Le Rosaire se met au service de cet idéal, livrant
le "secret" qui permet de s'ouvrir plus facilement à
une connaissance du Christ qui est profonde et qui engage.
Nous pourrions l'appeler le chemin de Marie. C'est le
chemin de l'exemple de la Vierge de Nazareth, femme
de foi, de silence et d'écoute. C'est en même temps
le chemin d'une dévotion mariale, animée de la conscience
du rapport indissoluble qui lie le Christ à sa très
sainte Mère: les mystères du Christ sont aussi, dans
un sens, les mystères de sa Mère, même quand elle n'y
est pas directement impliquée, par le fait même qu'elle
vit de Lui et par Lui. Faisant nôtres dans l'Ave Maria
les paroles de l'Ange Gabriel et de sainte Élisabeth,
nous nous sentons toujours poussés à chercher d'une
manière nouvelle en Marie, entre ses bras et dans son
cœur, le " fruit béni de ses entrailles " (cf.Lc 1,
42).
Mystère du Christ, "mystère" de l'homme
25. Dans mon témoignage de 1978, évoqué ci-dessus,
sur le Rosaire, ma prière préférée, j'exprimais une
idée sur laquelle je voudrais revenir. Je disais alors
que " la prière toute simple du Rosaire s'écoule au
rythme de la vie humaine ".31
À la lumière des réflexions faites jusqu'ici sur les
mystères du Christ, il n'est pas difficile d'approfondir
l'implication anthropologique du Rosaire, une implication
plus radicale qu'il n'y paraît à première vue. Celui
qui se met à contempler le Christ en faisant mémoire
des étapes de sa vie ne peut pas ne pas découvrir aussi
en Lui la vérité sur l'homme. C'est la grande affirmation
du Concile Vatican II, dont j'ai si souvent fait l'objet
de mon magistère, depuis l'encyclique Redemptor hominis:
" En réalité, le mystère de l'homme ne s'éclaire vraiment
que dans le mystère du Verbe incarné ".32 Le Rosaire
aide à s'ouvrir à cette lumière. En suivant le chemin
du Christ, en qui le chemin de l'homme est " récapitulé
",33 dévoilé et racheté, le croyant se place face à
l'image de l'homme véritable. En contemplant sa naissance,
il découvre le caractère sacré de la vie; en regardant
la maison de Nazareth, il apprend la vérité fondatrice
de la famille selon le dessein de Dieu; en écoutant
le Maître dans les mystères de sa vie publique, il atteint
la lumière qui permet d'entrer dans le Royaume de Dieu
et, en le suivant sur le chemin du Calvaire, il apprend
le sens de la souffrance salvifique. Enfin, en contemplant
le Christ et sa Mère dans la gloire, il voit le but
auquel chacun de nous est appelé, à condition de se
laisser guérir et transfigurer par l'Esprit Saint.

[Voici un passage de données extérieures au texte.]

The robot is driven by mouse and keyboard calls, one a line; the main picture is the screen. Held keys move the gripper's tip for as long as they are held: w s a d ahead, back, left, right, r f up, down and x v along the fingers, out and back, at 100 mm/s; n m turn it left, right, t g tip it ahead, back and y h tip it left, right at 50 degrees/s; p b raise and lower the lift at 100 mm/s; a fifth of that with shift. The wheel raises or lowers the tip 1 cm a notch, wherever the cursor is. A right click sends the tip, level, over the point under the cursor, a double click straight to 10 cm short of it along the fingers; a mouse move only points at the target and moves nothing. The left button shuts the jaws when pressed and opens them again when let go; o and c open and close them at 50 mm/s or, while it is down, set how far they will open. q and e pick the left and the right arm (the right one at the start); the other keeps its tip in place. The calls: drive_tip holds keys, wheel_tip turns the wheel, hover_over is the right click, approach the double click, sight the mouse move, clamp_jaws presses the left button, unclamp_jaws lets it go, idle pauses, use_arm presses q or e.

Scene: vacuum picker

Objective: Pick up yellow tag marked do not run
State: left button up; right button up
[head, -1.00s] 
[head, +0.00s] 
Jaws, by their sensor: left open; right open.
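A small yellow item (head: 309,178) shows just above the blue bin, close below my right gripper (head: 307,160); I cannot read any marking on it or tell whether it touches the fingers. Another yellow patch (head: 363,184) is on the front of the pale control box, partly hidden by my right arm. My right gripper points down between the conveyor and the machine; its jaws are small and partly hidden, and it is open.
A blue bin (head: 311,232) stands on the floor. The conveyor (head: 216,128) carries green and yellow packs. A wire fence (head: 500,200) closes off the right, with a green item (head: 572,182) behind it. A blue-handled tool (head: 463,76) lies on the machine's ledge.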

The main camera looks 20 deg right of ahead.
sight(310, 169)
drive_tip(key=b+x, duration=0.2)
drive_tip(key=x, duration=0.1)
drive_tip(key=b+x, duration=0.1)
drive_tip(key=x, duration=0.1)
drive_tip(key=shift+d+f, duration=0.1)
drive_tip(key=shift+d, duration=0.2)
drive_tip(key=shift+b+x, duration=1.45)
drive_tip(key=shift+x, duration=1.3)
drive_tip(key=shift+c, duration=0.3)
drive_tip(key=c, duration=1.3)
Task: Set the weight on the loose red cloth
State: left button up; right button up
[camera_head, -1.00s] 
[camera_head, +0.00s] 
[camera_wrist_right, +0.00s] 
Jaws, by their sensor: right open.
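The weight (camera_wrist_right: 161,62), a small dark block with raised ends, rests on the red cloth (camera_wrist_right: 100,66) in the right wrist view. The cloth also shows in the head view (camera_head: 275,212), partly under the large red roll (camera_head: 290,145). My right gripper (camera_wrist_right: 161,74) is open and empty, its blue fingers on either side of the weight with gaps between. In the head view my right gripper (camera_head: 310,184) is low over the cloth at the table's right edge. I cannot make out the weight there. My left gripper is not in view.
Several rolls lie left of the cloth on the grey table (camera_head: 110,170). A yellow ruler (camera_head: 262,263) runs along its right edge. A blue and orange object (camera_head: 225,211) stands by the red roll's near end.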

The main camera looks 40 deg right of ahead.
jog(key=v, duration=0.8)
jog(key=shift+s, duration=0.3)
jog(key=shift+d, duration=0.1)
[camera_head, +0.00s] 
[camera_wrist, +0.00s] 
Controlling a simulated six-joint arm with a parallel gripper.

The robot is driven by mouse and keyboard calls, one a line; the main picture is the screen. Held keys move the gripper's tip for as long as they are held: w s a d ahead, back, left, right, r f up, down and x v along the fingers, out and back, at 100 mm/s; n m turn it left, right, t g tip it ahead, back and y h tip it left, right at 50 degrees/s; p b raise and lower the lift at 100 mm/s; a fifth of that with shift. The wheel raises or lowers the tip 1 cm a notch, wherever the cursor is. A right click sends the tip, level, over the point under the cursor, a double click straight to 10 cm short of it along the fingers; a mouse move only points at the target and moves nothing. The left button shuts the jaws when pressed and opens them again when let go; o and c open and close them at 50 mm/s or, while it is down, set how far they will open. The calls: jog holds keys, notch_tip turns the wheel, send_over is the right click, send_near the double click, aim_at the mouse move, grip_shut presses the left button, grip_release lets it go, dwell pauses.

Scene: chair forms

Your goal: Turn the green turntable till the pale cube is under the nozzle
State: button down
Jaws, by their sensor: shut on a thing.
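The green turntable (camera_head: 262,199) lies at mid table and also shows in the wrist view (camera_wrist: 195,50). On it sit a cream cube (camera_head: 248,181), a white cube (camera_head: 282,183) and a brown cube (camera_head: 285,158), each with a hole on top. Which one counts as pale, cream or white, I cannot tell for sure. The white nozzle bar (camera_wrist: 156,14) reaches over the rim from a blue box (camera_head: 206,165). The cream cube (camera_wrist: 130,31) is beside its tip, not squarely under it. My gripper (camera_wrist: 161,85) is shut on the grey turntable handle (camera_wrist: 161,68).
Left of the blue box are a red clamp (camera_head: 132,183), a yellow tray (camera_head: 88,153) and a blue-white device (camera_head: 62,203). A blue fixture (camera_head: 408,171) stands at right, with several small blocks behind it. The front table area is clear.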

On peut dire ainsi que chaque mystère du Rosaire,
bien médité, éclaire le mystère de l'homme.
En même temps, il devient naturel d'apporter à cette
rencontre avec la sainte humanité du Rédempteur les
nombreux problèmes, préoccupations, labeurs et projets
qui marquent notre vie. " Décharge ton fardeau sur le
Seigneur: il prendra soin de toi " (Ps 55 [54], 23).
Méditer le Rosaire consiste à confier nos fardeaux aux
cœurs miséricordieux du Christ et de sa Mère. À vingt-cinq
ans de distance, repensant aux épreuves qui ne m'ont
pas manqué même dans l'exercice de mon ministère pétrinien,
j'éprouve le besoin de redire, à la manière d'une chaleureuse
invitation adressée à tous pour qu'ils en fassent l'expérience
personnelle: oui, vraiment le Rosaire " donne le rythme
de la vie humaine ", pour l'harmoniser avec le rythme
de la vie divine, dans la joyeuse communion de la Sainte
Trinité, destinée et aspiration ultime de notre existence.
CHAPITRE III
" POUR MOI, VIVRE C'EST LE CHRIST "
Le Rosaire, chemin d'assimilation du mystère
26. La méditation des mystères du Christ est proposée
dans le Rosaire avec une méthode caractéristique, capable
par nature de favoriser leur assimilation. C'est une
méthode fondée sur la répétition. Cela vaut avant tout
pour l'Ave Maria, répété dix fois à chaque mystère.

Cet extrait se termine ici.